Cassen, who is a research and development team leader at Free, said based on his experience with 6rd, his message to other IETF participants is: “Do not be afraid of IPv6. It will make things simpler for the future.”
Last, but not least, the most recent winners of the Applied Networking Research Prize (ANRP) were honoured during the Internet Research Task Force (IRTF) Open Meeting. The ANRP is aimed at recognizing the best new ideas in networking research and encouraging those researchers to interact with the IETF community.
The ANRP recognizes recently published networking research results that are relevant for Internet products and related standardization efforts. Recipients of this award receive USD 500, are invited to give a talk at the IRTF Open Meeting, and get a travel grant. ANRP grants are supported by the Internet Society in collaboration with the IRTF and are given three times per year in conjunction with the IETF’s three annual meetings.

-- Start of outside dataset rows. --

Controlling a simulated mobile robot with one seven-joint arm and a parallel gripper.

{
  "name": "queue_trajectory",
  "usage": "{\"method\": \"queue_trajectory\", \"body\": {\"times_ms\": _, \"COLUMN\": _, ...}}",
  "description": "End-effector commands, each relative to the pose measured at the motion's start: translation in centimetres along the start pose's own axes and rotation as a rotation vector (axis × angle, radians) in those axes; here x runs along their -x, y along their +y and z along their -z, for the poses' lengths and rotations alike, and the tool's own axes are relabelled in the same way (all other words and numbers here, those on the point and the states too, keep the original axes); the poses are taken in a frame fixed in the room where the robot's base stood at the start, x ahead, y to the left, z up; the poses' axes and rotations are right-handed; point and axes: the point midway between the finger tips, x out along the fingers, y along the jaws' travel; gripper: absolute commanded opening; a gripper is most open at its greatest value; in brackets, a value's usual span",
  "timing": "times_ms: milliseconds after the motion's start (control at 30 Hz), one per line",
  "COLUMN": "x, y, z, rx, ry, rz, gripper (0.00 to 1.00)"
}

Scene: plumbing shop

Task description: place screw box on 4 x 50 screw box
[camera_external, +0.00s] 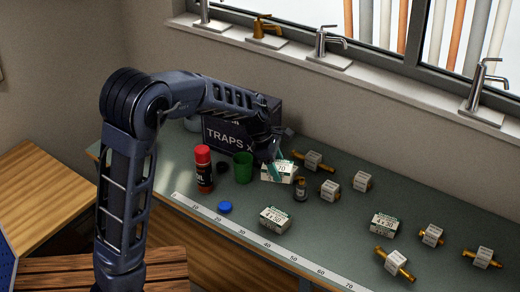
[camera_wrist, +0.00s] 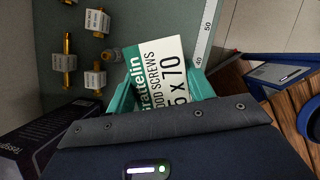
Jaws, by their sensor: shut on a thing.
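My gripper (camera_external: 274,156) is shut on a white and green screw box (camera_external: 280,174) near the middle of the counter. In the wrist view the teal fingers (camera_wrist: 160,88) grip this box (camera_wrist: 168,70), and its label reads wood screws with 70 at the end. I cannot tell whether the box touches the counter. A white and green screw box (camera_external: 275,220), whose label seems to read 4 x 50, lies nearer the front edge, apart from the held box. Another similar box (camera_external: 384,225) lies to the right; its small label is hard to read.
A green cup (camera_external: 243,168), red can (camera_external: 204,170) and TRAPS box (camera_external: 226,133) stand left of the held box. A small dark bottle (camera_external: 300,190) is just right of it. A blue cap (camera_external: 225,207) lies in front. Several tagged brass fittings (camera_external: 396,263) are on the right.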

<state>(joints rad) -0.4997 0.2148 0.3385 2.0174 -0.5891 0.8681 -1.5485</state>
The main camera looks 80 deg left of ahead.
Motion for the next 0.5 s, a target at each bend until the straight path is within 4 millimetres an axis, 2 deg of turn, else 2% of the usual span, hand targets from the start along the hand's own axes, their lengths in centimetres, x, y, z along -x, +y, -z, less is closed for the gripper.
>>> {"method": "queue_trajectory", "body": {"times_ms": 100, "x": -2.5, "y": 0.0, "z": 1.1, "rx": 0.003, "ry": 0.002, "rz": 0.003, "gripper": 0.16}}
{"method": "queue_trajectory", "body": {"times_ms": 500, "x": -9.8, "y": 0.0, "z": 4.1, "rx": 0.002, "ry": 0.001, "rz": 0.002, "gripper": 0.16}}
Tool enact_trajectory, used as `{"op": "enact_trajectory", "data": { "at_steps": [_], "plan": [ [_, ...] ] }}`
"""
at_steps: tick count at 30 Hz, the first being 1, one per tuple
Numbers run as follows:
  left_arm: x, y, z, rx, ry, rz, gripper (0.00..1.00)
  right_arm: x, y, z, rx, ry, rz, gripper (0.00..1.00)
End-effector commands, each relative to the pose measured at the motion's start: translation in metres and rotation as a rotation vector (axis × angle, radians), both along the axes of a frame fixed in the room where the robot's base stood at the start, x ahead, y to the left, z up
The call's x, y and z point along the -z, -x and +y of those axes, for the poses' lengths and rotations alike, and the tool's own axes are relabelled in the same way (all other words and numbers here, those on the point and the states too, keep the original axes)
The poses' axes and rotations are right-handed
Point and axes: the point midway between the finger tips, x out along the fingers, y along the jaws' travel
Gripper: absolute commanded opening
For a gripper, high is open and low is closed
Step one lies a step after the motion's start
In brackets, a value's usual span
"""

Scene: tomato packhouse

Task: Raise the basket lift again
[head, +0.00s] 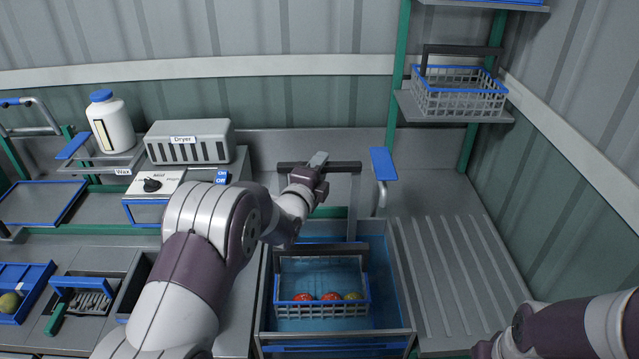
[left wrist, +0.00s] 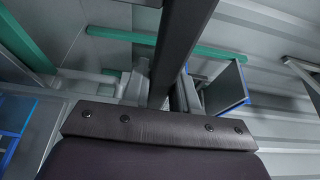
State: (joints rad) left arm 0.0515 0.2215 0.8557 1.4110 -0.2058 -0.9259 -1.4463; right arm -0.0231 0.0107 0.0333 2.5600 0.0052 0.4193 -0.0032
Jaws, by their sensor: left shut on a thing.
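The basket lift has a dark crossbar (head: 345,165) on a grey upright (head: 353,205) at the back of a blue wash tank (head: 388,265). A wire basket (head: 322,311) with a blue rim and dark handle sits within the tank's outline, holding red tomatoes (head: 303,297) and a greenish one (head: 353,296). My left gripper (head: 318,163) is shut on the crossbar. In the left wrist view, the dark bar (left wrist: 178,40) runs between the fingers (left wrist: 160,92). How deep the basket sits is hard to tell. Only part of my right arm shows at bottom right; its gripper is out of frame.
A ribbed drainboard (head: 460,270) lies clear right of the tank. An empty-looking basket (head: 458,95) stands on a shelf above. A blue paddle on a grey pipe (head: 382,165) is close right of the crossbar. The dryer (head: 190,142) and wax bottle (head: 111,125) stand left.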

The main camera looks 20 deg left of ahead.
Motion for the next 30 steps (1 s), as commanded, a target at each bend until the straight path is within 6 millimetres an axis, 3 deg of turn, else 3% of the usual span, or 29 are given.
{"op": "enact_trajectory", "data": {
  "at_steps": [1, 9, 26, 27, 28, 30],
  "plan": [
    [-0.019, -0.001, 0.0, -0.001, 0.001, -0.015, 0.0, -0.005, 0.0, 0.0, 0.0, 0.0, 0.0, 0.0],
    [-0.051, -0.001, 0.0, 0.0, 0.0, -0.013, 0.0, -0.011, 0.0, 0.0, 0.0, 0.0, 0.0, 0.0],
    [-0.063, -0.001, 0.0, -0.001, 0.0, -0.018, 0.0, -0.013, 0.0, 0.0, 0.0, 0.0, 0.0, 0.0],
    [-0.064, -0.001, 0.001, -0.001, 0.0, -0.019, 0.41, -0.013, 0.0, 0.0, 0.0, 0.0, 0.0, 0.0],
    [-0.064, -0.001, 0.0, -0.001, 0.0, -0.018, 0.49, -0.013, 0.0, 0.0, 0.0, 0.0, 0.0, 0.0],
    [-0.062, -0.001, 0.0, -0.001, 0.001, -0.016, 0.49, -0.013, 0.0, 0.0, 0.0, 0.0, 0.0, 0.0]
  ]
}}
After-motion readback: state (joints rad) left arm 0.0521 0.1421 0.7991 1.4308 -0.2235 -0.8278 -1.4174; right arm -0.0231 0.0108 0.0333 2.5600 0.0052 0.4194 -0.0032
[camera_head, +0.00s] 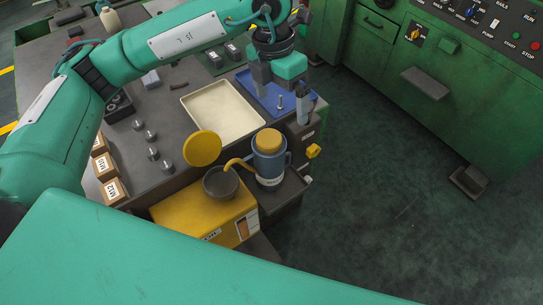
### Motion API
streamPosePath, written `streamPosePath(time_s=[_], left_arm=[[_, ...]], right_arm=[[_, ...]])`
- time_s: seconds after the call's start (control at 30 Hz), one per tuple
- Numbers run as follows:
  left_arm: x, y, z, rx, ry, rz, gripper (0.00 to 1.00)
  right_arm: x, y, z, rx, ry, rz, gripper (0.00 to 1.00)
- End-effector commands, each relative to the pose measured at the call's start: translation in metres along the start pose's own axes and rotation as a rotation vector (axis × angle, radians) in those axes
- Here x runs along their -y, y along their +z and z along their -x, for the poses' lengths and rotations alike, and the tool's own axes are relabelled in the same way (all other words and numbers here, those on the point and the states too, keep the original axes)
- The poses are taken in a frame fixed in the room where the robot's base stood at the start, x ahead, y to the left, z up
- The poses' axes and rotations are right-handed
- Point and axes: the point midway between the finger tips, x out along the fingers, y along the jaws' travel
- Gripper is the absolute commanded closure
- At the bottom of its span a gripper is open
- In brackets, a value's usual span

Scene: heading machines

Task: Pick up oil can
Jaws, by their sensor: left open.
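The oil can (269,164) is a blue-grey can with a yellow cap, a handle on its right and a yellow spout pointing left. It stands upright on a dark ledge at the near end of the bench. Its spout tip is over or beside a dark round cup (220,183) on a yellow box; I cannot tell which. My left gripper (283,95) is open above the blue tray (255,92), farther back than the can and apart from it. A small metal bolt shows between its fingers. My right gripper is out of view.
A cream tray (193,101) lies on the bench (180,130) left of the can. A round yellow lid (202,148) and the yellow box (205,217) are close by. Labelled boxes (111,191) and several metal pegs stand left. A green machine (440,80) is across the open floor.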

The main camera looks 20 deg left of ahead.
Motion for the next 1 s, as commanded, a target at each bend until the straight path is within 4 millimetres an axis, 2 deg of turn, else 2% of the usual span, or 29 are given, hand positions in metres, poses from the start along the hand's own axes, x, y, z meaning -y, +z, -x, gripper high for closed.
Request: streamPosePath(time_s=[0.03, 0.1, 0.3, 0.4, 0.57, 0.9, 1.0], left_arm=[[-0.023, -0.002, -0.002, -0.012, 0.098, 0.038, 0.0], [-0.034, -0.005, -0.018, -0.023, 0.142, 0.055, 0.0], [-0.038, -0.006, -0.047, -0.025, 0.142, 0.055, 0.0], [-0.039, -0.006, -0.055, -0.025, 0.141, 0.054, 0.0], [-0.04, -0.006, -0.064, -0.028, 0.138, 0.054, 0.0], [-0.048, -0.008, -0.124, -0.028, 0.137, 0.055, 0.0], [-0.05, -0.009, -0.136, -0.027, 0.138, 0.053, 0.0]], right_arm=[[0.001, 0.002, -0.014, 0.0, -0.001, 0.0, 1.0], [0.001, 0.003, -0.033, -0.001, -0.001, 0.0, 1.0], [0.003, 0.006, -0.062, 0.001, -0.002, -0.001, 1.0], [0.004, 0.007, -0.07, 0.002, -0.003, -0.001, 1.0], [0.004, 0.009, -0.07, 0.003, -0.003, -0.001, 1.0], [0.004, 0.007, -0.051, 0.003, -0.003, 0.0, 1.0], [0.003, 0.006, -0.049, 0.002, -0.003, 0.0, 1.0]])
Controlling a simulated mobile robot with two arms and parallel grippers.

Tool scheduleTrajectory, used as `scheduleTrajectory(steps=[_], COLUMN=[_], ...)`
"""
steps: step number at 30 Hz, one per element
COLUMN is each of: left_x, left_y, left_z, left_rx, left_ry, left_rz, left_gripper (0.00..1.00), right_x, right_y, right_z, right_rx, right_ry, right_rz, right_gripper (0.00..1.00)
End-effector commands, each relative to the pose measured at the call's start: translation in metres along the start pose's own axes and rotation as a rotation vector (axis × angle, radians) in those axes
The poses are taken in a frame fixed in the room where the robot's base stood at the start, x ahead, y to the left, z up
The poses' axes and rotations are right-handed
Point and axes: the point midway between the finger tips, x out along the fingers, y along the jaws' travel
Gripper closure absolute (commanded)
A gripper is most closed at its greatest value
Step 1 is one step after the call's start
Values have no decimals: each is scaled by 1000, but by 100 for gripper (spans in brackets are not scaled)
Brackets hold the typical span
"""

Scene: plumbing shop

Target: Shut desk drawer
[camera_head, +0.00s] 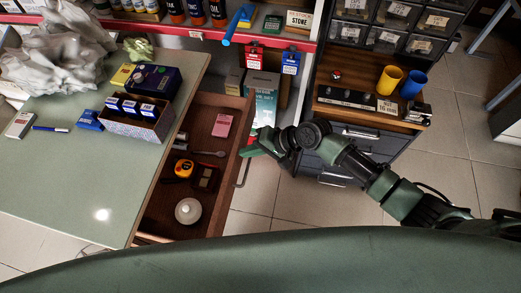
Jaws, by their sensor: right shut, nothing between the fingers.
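The desk drawer (232,130) is pulled out from the right side of the green-topped desk (60,185). Its front panel faces right, with a thin metal handle (244,172) on it. Inside lie a pink notepad (222,125), a yellow tape measure (183,169), a round white item (188,211), a spoon-like item (208,153) and a small dark box (207,179). My right gripper (248,152) is shut and empty at the drawer front, close to the handle. I cannot tell whether it touches. My left gripper is not in view.
On the desk stand a box of small blue packs (138,124), a dark blue box (154,80) and a crumpled grey sheet (55,60). A red-edged shelf (190,33) runs behind. A drawer cabinet (345,150) stands right. Tiled floor (290,205) is open beside the drawer.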

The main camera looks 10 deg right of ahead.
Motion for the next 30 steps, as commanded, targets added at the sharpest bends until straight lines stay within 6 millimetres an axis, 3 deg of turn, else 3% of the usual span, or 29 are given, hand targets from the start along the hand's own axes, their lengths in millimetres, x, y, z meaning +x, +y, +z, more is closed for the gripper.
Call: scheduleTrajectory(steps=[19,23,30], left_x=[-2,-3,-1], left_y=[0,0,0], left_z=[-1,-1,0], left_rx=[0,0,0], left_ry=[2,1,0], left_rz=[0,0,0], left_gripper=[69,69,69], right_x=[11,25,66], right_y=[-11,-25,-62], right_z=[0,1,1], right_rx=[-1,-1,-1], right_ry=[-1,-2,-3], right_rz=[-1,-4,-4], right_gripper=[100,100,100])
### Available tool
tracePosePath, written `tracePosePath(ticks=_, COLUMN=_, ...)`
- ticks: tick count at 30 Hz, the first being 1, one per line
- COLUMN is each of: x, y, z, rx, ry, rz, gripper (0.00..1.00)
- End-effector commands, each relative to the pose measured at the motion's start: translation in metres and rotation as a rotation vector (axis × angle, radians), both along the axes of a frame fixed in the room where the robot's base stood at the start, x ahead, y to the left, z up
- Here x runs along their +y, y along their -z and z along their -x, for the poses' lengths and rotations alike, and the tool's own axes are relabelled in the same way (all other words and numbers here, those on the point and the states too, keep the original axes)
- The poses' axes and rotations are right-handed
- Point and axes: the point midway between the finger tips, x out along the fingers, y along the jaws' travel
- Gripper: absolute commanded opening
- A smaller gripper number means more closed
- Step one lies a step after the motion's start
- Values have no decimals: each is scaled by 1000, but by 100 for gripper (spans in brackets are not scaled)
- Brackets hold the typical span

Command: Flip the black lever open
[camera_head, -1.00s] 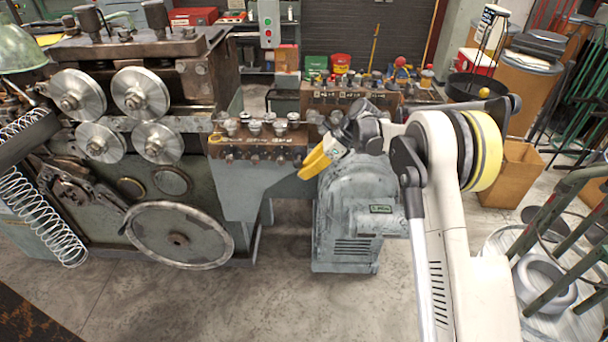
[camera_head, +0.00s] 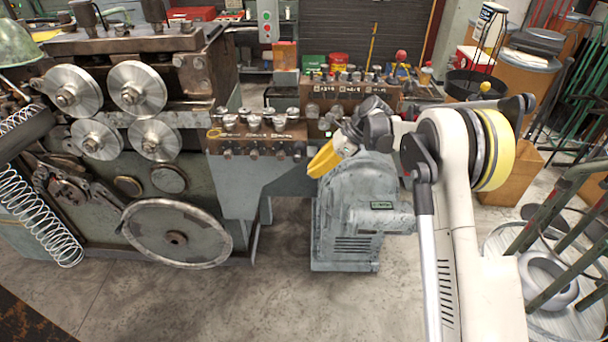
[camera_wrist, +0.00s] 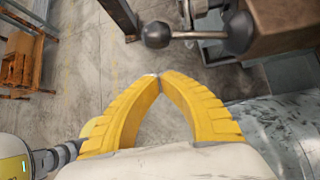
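In the wrist view a dark lever with a round ball end (camera_wrist: 156,35) and a metal rod sticks out to the left from a rounded hub (camera_wrist: 238,32) on a brown machine block. My gripper (camera_wrist: 159,77) has two yellow fingers whose tips meet, with nothing visible between them. The tips are below the ball in the picture, apart from it. I cannot make out the lever clearly there.
The spring coiler (camera_head: 178,235) with its rollers and large wheel stands at left. A brown block with several knobs (camera_head: 258,140) is left of my gripper. Bare concrete floor lies in front.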

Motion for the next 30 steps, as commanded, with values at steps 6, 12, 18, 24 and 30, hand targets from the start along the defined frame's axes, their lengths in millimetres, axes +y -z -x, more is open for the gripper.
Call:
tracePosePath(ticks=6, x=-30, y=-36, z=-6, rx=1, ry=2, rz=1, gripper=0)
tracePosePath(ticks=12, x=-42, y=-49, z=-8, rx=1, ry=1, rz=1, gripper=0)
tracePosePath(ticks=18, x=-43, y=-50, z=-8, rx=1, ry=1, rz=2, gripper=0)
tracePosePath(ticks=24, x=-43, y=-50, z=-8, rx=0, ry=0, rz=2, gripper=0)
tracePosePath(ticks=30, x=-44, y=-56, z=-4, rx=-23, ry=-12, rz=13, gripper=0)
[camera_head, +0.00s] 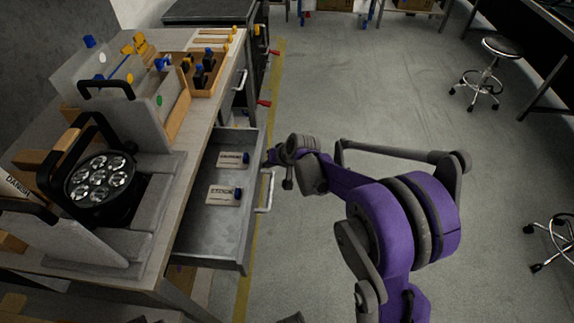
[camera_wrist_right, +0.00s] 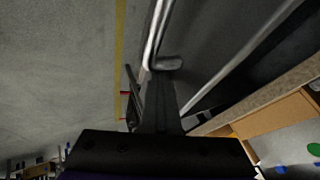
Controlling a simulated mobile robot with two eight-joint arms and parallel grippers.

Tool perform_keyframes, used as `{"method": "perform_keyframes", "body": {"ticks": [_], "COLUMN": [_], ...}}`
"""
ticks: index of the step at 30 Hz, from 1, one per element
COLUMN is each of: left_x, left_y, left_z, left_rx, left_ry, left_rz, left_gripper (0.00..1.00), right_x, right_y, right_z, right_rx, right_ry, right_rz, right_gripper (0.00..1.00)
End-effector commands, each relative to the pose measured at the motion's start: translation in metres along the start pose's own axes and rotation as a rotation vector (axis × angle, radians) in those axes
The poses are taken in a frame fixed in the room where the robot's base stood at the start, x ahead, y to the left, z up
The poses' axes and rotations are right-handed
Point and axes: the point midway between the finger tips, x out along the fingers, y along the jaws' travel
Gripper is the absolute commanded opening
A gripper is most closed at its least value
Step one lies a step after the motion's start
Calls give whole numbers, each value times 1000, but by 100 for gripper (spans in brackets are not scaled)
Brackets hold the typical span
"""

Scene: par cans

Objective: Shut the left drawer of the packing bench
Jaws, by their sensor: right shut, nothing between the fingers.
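The left drawer (camera_head: 190,243) of the packing bench (camera_head: 172,200) is open, its grey metal tray sticking out from the bench front. Its bar handle (camera_head: 266,192) is on the drawer front and shows in the right wrist view (camera_wrist_right: 153,38). My right gripper (camera_head: 271,156) is shut and empty at the far end of the drawer front, close to the handle's end. Its dark fingers (camera_wrist_right: 157,90) point toward the handle in the wrist view. I cannot tell whether they touch the drawer. My left gripper is not in view.
Two labelled cards (camera_head: 223,195) with blue pieces lie in the drawer. A par can (camera_head: 100,185) in a grey foam insert and a wooden tray (camera_head: 205,85) are on the bench. A farther handle (camera_head: 240,80) is on the bench front. Open floor (camera_head: 400,110) lies right; stools stand beyond.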

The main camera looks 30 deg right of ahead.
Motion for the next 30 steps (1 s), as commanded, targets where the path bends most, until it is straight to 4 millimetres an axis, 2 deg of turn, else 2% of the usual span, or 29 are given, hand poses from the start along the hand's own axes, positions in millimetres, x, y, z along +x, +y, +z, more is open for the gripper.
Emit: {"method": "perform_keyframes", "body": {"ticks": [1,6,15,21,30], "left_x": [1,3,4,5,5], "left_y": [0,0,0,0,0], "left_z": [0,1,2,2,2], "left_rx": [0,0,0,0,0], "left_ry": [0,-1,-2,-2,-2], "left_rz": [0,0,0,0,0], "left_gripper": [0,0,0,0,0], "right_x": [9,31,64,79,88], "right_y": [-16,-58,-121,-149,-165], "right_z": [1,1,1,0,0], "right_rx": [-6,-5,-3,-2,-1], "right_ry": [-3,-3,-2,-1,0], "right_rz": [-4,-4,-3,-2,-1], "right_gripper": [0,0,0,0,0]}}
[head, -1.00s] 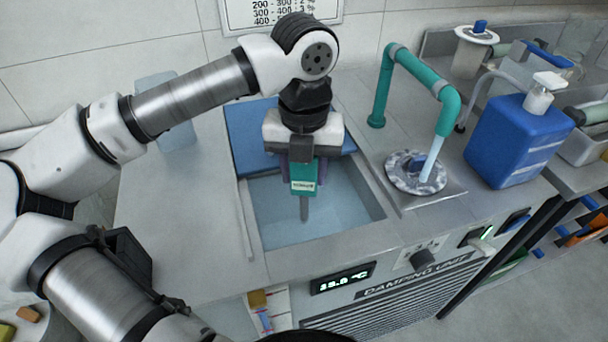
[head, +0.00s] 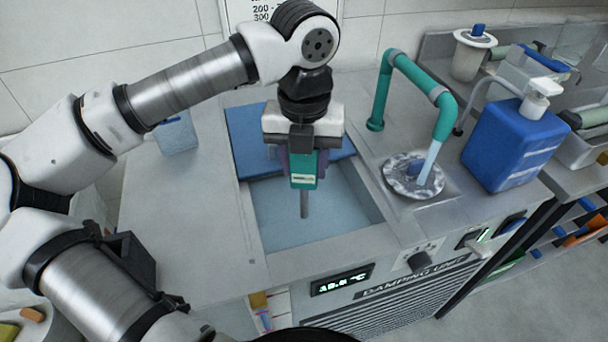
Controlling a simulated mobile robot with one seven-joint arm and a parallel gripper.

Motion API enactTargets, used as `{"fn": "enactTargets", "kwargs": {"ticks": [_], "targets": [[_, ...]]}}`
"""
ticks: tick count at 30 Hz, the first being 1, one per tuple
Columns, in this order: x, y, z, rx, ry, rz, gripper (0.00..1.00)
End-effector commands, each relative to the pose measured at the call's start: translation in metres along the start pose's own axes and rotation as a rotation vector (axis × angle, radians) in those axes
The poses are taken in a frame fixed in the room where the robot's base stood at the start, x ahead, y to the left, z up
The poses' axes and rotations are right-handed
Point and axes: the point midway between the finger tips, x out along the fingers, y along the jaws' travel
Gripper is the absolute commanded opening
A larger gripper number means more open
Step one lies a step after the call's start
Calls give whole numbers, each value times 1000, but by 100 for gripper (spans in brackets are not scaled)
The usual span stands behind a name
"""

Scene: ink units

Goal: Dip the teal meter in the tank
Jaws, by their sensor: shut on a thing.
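My gripper (head: 303,163) is shut on the teal meter (head: 304,180), above the tank. The meter hangs upright with its grey probe (head: 304,206) pointing down. The probe's lower end shows against the pale blue water in the tank (head: 352,190); I cannot tell whether it touches the water. The tank is a rectangular opening in the grey counter of the damping unit, with a blue panel (head: 245,130) at its back left, behind my gripper.
A teal pipe (head: 444,112) arches over a round drain (head: 400,172) to the right of the tank. A blue bottle (head: 512,145) with a white pump stands farther right. A pale translucent container (head: 178,136) stands at the back left. The counter left of the tank is clear.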

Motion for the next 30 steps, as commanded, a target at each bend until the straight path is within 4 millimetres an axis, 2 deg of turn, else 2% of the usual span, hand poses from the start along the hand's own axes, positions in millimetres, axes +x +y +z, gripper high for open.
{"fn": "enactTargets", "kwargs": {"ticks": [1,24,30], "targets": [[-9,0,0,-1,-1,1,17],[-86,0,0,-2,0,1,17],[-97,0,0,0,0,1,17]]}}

The November 2011 recipients were Nasif Ekiz and Michio Honda. Ekiz, a Ph.D. candidate in computer and information sciences at the University of Delaware, was honored for his analysis of misbehaving TCP receivers, which was published in the April 2011 issue of ACM SIGCOMM’s Computer Communication Review. Honda, of Keio University, was recognized for his research into determining the future extensibility of TCP, which was published in the proceedings of the ACM Internet Measurement Conference, held in November 2011.
Attending the Taipei meeting “was a great experience,” Ekiz said, adding that he particularly enjoyed the technical discussions in the IETF’s transport group. “This experience will aid me in deciding what problems to look at next … I met lots of people in my research domain from industry and got their feedback regarding the research I conduct.”
Honda said attending the IETF meeting was “quite helpful” for his research, which involves recruiting volunteers, including IETF participants, to run a middlebox measurement tool. His attendance was “a good opportunity to present a snapshot of our measurement work to the volunteers and to ask them to join our experiment for improved measurements,” he said.